Senior soccer player Vivian Pierropoulos describes what might be more effective than simply watching the video.

“I think that [signing the code in front of your parents and coaches] would be more effective. It kind of makes it more real, rather than pressing a button and saying ‘I agree,’” Pierropoulos said.

Junior runner Riya Bhasin believes that the code is enforced well at DGS, but thinks that the school should take more steps to ensure that all athletes are knowledgable on the code.

“I feel like… it can be ignored with a lack of awareness.
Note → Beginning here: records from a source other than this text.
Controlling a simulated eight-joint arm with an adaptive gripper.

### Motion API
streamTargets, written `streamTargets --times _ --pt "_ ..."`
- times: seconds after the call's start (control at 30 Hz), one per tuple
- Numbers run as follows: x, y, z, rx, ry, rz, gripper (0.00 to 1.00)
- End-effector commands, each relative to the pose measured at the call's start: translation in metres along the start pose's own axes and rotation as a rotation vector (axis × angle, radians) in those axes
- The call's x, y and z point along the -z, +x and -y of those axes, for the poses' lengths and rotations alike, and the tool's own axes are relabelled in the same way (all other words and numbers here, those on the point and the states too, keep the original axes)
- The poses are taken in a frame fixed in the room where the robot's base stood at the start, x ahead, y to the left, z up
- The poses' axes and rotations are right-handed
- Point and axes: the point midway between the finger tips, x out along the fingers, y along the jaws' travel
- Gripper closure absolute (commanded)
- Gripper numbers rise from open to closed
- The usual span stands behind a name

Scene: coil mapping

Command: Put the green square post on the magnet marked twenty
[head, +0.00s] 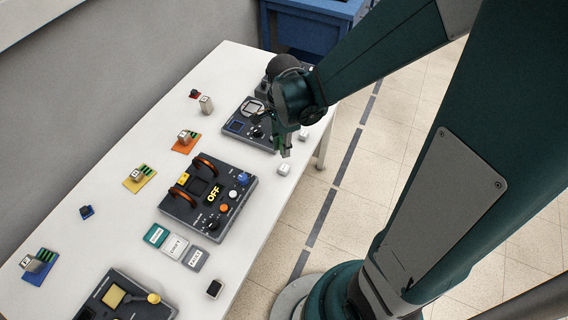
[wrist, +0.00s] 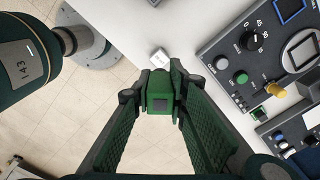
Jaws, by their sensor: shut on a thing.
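My gripper (head: 284,148) (wrist: 160,86) is shut on the green square post (wrist: 160,103), whose dark square end faces the wrist camera. In the head view the post is mostly hidden by the fingers. The gripper is over the table's right edge, beside the dark meter panel. A small pale cube (head: 284,169) with a mark on top lies on the table just past the fingertips; it also shows in the wrist view (wrist: 159,57). Another pale cube (head: 303,134) lies farther back. The marks are too small to read, so I cannot tell which is twenty.
The meter panel (head: 240,127) with dials stands left of the gripper. A console (head: 208,198) with orange arches and an OFF sign is nearer. Orange (head: 183,148), yellow (head: 131,184) and blue (head: 43,272) plates hold small blocks. The floor drops away at the right.

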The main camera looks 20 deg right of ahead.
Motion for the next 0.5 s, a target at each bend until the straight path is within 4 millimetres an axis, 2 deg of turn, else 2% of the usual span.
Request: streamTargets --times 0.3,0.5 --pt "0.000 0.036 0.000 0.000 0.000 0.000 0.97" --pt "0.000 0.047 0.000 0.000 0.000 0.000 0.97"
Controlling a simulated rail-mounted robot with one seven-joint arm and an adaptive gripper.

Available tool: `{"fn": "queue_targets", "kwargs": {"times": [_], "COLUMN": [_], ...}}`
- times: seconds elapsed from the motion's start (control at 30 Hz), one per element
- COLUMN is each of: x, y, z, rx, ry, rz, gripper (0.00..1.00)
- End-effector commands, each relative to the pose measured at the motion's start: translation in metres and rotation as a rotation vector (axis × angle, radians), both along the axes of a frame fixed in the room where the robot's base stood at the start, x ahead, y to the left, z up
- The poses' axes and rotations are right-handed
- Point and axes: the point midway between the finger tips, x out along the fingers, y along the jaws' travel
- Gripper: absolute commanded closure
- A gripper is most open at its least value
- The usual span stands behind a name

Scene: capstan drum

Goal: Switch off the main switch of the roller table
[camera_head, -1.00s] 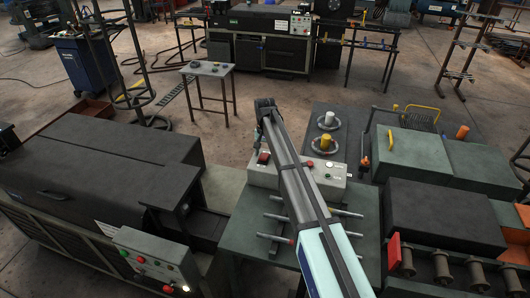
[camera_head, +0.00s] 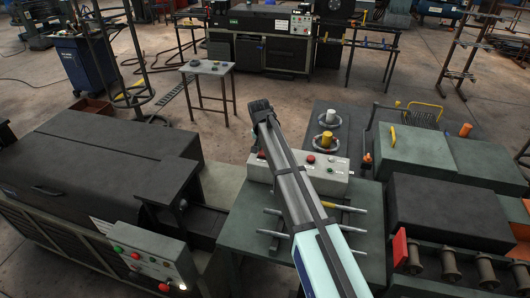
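A pale grey control box (camera_head: 330,184) stands at the back of a green table (camera_head: 250,240) with several silvery bars across it. A red button (camera_head: 310,159) shows on the box right of my arm. Another small dark red control (camera_head: 262,155) shows left of my arm. I cannot tell which control is the main switch; labels are too small to read. My arm crosses above the box and hides its middle. My gripper (camera_head: 259,106) appears beyond the box's back edge, dark and small, and I cannot see whether its fingers are open.
A second control panel (camera_head: 150,262) with red and green buttons is at lower left on a dark machine. Green cabinets (camera_head: 415,155) stand at right. Open floor lies beyond my gripper.

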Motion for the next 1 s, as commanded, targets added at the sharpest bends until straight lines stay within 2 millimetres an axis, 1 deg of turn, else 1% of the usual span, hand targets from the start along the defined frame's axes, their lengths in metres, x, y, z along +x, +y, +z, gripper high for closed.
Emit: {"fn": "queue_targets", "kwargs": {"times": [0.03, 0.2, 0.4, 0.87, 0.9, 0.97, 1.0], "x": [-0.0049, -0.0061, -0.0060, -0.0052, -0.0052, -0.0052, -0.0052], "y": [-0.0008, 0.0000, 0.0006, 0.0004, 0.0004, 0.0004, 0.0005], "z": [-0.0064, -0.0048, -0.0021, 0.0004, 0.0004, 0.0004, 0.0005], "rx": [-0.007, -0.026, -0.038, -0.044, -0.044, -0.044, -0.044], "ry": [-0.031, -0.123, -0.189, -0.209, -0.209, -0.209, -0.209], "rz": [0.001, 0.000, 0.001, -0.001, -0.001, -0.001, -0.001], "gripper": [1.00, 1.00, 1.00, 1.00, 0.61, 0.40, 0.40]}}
It’s only promoted in the conducts and the papers when you have to sign up for a sport, it’s not actually promoted in a significant way during the school year, except for maybe red ribbon week,” Bhasin said.

Conclusion:

At DGS, the code of conduct is a set of standards that DGS athletes and club participants must agree to.

Although many DGS students skim the code on the school’s 8to18 website upon registration for an activity, the hope of the Blueprint staff is that DGS students will now know the basics of the code.

Whether you only participate in one club or you have participated in multiple clubs and sports, you agree to adhere to the standards the code sets. If you fail to meet the standards, you are subject to any repercussions that the code sets forth.

Senior Fillie Vanessa Camp has an open mind when it comes to whether athletes and students in clubs decide to adhere to the code.

“I would say abide by [the code] or don’t abide by it, but be prepared to suffer the consequences … If that is fine with you and you don’t take this sport seriously, I would say it’s up to you [and] what your priorities are,” Camp said.